Diketahui, MK memutuskan pemerintah harus menjamin pendidikan dasar gratis bagi sekolah negeri maupun swasta. Putusan ini merupakan hasil dari permohonan uji materi Pasal 34 ayat (2) UU Nomor 20 Tahun 2003 tentang Sisdiknas yang diajukan oleh Jaringan Pemantau Pendidikan Indonesia (JPPI) dan tiga pemohon individu yaitu Fathiyah, Novianisa Rizkika, dan Riris Risma Anjiningrum.
Koordinator Nasional (Kornas) JPPI Ubaid Matraji menyoroti komitmen dan political will presiden yang sangat dibutuhkan untuk menjalankan perintah MK ini.
Pertama, anggaran pendidikan sebesar 20% dari APBN dan APBD dinilai lebih dari cukup untuk menggratiskan pendidikan dasar di seluruh Indonesia, baik negeri maupun swasta. Selama ini, anggaran tersebut terpecah dan dikelola oleh puluhan kementerian dan lembaga yang tidak terkait langsung dengan pendidikan, menyebabkan inefisiensi dan salah sasaran.
Maka dari itu, ia berharap Presiden Prabowo bisa menjalankan otoritas yang dapat melakukan reformasi menyeluruh dalam tata kelola anggaran ini.
Selain itu, perlunya pengubahan skema pembiayaan pendidikan dan mengintegrasikan sekolah swasta ke dalam sistem bebas biaya. Langkah ini disebut memerlukan koordinasi lintas kementerian yang kuat. Yakni, melibatkan Kementerian Keuangan untuk realokasi anggaran masif, Kementerian Dalam Negeri guna sinkronisasi kebijakan di daerah, hingga kementerian lain yang selama ini juga mengelola dana pendidikan.

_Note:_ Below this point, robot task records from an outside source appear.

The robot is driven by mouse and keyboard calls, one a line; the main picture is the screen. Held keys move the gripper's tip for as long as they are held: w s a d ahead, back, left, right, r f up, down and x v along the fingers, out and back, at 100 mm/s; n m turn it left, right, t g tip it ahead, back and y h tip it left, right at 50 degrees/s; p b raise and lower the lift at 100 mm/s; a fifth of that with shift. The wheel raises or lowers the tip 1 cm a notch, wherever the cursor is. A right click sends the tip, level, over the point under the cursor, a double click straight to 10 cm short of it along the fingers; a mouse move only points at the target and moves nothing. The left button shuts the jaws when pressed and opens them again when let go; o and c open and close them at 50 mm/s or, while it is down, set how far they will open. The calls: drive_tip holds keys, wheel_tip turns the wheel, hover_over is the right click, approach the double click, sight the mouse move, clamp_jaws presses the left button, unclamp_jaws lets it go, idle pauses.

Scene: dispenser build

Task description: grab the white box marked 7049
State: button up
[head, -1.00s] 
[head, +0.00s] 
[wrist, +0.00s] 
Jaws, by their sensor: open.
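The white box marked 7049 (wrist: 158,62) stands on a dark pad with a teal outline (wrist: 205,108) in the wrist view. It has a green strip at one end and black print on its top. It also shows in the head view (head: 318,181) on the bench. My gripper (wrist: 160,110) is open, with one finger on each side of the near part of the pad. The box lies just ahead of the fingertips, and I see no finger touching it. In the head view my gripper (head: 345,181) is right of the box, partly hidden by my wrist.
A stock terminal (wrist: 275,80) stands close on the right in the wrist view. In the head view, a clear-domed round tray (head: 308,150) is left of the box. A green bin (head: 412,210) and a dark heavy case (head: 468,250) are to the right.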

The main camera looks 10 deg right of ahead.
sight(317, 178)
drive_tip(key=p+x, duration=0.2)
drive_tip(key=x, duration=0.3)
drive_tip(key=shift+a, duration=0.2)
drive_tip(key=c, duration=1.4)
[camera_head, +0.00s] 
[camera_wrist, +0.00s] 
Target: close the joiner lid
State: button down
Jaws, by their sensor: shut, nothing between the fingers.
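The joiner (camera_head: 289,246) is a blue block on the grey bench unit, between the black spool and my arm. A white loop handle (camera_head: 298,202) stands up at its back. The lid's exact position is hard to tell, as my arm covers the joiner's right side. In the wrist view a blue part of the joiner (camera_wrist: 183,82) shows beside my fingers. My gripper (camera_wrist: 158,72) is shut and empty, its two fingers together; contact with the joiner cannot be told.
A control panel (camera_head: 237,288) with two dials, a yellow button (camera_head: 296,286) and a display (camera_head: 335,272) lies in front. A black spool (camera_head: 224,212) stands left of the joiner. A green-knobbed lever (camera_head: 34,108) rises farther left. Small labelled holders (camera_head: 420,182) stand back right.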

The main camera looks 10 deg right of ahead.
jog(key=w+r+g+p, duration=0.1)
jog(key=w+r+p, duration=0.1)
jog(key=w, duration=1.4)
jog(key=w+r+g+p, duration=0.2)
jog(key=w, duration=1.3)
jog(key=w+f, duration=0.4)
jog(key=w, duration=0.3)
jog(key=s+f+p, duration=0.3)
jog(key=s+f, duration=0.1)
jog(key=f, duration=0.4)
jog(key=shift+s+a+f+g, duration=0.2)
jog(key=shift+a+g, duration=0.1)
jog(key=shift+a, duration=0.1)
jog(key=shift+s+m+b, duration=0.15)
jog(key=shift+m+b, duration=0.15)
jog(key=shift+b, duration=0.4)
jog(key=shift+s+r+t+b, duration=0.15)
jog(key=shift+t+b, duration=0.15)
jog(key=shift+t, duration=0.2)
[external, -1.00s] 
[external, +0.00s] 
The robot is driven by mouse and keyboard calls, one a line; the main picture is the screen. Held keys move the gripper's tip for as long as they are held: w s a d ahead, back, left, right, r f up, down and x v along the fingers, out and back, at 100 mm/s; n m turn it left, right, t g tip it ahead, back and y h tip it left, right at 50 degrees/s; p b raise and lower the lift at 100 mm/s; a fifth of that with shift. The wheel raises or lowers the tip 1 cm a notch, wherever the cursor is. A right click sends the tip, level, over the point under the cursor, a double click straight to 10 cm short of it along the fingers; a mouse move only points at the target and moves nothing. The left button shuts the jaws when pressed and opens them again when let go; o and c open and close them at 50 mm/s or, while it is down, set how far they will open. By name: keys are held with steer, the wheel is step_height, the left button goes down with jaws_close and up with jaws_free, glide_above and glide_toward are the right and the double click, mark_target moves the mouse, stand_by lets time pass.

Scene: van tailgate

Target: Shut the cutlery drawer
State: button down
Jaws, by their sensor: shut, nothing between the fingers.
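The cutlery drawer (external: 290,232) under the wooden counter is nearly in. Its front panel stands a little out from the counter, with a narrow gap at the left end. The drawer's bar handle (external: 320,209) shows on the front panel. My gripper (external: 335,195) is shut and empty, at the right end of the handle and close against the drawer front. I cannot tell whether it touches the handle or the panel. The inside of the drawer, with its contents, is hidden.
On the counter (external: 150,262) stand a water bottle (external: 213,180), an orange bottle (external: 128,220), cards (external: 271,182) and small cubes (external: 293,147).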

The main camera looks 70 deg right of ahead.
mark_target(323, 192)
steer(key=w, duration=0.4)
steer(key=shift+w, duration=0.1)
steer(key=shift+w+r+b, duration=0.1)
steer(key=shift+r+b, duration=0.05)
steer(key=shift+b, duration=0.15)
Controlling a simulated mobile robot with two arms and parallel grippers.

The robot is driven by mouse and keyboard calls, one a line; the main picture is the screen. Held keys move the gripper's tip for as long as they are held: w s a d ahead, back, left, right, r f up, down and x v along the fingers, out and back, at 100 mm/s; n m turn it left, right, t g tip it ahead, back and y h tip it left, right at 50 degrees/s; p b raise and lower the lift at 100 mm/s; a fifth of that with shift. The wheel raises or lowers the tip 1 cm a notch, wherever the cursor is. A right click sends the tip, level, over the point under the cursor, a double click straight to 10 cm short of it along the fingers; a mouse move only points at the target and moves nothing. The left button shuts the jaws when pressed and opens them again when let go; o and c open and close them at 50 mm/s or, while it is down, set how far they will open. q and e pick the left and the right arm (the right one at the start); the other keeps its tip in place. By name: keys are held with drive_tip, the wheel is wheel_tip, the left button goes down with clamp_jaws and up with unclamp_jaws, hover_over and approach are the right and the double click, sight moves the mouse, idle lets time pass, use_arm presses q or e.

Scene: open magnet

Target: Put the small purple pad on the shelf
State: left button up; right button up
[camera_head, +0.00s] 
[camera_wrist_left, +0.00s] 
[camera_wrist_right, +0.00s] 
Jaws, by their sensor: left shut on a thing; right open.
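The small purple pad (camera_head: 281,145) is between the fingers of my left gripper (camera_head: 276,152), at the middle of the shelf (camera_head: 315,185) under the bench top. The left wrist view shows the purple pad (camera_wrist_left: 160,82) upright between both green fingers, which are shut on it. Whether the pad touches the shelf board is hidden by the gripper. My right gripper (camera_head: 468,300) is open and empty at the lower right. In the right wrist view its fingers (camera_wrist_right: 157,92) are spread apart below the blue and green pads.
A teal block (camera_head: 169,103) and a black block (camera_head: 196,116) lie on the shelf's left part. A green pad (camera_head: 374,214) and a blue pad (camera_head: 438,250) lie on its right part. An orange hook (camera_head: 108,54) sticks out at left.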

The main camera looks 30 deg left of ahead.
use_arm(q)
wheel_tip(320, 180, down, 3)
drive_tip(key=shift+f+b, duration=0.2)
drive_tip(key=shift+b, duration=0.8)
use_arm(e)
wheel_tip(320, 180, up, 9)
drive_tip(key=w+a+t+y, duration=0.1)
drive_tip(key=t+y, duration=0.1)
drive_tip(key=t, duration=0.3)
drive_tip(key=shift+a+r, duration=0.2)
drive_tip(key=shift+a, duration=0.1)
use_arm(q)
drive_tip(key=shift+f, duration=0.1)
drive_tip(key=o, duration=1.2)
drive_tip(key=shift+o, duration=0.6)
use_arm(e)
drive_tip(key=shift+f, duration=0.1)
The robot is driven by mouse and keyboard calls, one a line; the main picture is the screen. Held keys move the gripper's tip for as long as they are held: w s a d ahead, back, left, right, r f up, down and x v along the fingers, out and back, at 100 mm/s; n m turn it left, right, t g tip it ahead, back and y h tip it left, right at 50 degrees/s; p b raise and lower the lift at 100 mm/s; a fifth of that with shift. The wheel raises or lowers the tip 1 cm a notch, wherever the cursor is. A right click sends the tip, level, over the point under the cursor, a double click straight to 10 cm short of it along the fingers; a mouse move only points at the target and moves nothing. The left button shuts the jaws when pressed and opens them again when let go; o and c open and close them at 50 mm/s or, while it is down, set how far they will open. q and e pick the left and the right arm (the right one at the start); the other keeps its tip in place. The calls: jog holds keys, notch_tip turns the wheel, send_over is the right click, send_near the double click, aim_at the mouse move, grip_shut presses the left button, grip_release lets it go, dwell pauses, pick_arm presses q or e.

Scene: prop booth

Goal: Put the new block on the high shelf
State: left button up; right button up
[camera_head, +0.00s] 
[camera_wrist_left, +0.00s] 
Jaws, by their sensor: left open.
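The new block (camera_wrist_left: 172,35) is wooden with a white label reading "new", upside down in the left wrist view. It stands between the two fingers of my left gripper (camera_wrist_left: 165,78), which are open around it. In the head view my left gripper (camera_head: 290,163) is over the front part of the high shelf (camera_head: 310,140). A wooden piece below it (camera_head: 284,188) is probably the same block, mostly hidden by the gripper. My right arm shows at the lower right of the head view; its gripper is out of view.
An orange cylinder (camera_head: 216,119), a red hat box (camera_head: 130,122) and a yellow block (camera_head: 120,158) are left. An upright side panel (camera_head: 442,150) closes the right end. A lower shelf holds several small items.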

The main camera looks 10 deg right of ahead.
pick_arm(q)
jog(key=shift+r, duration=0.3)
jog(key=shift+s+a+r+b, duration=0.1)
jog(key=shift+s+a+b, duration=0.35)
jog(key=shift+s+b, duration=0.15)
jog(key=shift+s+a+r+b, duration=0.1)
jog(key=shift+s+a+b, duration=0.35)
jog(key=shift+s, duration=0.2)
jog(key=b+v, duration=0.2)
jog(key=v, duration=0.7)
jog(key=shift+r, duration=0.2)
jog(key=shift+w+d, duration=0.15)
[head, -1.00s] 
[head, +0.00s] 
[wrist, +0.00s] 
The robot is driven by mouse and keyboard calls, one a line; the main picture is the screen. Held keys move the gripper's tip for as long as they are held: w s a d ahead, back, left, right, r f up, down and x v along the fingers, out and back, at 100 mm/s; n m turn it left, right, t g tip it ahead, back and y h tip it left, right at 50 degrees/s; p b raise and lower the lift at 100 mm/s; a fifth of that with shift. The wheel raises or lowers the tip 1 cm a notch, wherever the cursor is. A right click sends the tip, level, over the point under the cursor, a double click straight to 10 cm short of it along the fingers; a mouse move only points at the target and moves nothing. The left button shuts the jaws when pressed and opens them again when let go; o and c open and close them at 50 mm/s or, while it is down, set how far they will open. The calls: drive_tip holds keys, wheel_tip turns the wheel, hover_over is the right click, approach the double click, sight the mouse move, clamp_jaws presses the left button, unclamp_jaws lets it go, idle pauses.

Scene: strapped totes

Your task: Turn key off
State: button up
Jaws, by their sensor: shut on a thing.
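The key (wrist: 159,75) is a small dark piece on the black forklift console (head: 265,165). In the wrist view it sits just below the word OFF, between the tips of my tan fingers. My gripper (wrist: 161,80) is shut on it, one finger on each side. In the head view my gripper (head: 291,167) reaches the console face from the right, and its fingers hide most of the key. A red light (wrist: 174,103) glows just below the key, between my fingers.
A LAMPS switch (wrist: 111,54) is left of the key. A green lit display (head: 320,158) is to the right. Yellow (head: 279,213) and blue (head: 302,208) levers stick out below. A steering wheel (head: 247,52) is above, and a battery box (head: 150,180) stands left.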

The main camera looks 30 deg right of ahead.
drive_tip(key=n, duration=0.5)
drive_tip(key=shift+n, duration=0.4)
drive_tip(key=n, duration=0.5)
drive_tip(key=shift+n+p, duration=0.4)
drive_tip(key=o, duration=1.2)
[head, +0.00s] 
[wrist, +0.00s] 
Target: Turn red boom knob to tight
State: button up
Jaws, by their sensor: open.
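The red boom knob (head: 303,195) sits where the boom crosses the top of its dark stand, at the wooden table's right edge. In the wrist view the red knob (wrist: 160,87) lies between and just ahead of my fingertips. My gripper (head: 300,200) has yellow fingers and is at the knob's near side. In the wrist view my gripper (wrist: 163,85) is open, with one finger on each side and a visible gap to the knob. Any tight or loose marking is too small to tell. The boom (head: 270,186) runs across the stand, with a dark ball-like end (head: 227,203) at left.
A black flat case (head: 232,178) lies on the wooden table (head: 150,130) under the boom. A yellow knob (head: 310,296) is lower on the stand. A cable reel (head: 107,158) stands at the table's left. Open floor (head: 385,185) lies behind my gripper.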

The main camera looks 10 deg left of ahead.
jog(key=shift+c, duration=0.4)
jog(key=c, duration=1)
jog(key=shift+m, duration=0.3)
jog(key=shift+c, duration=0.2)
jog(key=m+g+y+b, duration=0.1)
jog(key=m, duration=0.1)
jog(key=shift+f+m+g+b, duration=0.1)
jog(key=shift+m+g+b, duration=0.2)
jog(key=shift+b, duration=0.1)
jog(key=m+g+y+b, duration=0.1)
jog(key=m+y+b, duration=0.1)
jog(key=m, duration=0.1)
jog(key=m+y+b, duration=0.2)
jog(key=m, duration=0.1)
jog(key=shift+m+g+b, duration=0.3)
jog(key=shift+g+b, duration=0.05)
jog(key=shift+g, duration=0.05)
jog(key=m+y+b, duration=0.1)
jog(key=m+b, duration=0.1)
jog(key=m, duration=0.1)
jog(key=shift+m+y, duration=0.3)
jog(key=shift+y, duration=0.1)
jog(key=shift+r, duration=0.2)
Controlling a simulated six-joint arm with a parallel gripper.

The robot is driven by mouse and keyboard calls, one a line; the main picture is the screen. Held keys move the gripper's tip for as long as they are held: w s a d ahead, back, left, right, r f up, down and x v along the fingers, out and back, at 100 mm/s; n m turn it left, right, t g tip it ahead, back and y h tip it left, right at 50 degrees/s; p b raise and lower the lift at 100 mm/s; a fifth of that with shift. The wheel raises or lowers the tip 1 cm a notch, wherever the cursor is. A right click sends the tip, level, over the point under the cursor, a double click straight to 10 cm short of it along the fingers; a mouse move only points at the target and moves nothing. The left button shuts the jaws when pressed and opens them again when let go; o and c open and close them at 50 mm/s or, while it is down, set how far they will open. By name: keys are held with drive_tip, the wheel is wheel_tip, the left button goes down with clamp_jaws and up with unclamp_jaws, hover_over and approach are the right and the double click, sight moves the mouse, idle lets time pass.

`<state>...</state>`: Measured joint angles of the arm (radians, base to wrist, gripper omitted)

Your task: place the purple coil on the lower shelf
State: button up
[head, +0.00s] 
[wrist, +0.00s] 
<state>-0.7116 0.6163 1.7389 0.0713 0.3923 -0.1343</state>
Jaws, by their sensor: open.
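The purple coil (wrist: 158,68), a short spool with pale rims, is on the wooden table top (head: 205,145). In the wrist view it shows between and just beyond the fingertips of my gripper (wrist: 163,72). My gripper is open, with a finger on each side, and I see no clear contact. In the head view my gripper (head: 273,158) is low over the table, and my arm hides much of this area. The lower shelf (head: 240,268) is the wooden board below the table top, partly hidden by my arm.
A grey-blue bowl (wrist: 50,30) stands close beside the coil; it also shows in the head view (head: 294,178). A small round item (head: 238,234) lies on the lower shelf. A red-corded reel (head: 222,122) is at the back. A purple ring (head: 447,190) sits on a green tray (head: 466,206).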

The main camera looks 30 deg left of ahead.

“Koordinasi dan keputusan strategis selevel ini hanya bisa dipimpin oleh presiden,” ujarnya, dalam keterangan kepada Alinea.id, Rabu (28/5).
Menurutnya, implementasi putusan MK memerlukan payung hukum turunan yang kuat seperti Peraturan Pemerintah (PP) atau Peraturan Presiden (Perpres). Proses pembentukan regulasi ini berada di bawah kendali presiden sebagai kepala pemerintahan. Tanpa arahan tegas dari presiden, regulasi ini bisa tertunda atau tidak efektif.
Sebab, ia menegaskan, sejarah menunjukkan perubahan fundamental di sektor publik membutuhkan kemauan politik yang kuat dari pemimpin tertinggi. Tanpa komitmen politik yang jelas dari presiden, putusan MK ini berisiko menjadi sekadar teks hukum tanpa dampak nyata di lapangan.
“Sebagai kepala negara, presiden memiliki tanggung jawab konstitusional dan moral tertinggi untuk memastikan hak ini terpenuhi tanpa hambatan biaya. Rakyat Indonesia menantikan kepemimpinan presiden untuk mewujudkan janji konstitusi ini secara nyata,” jelasnya.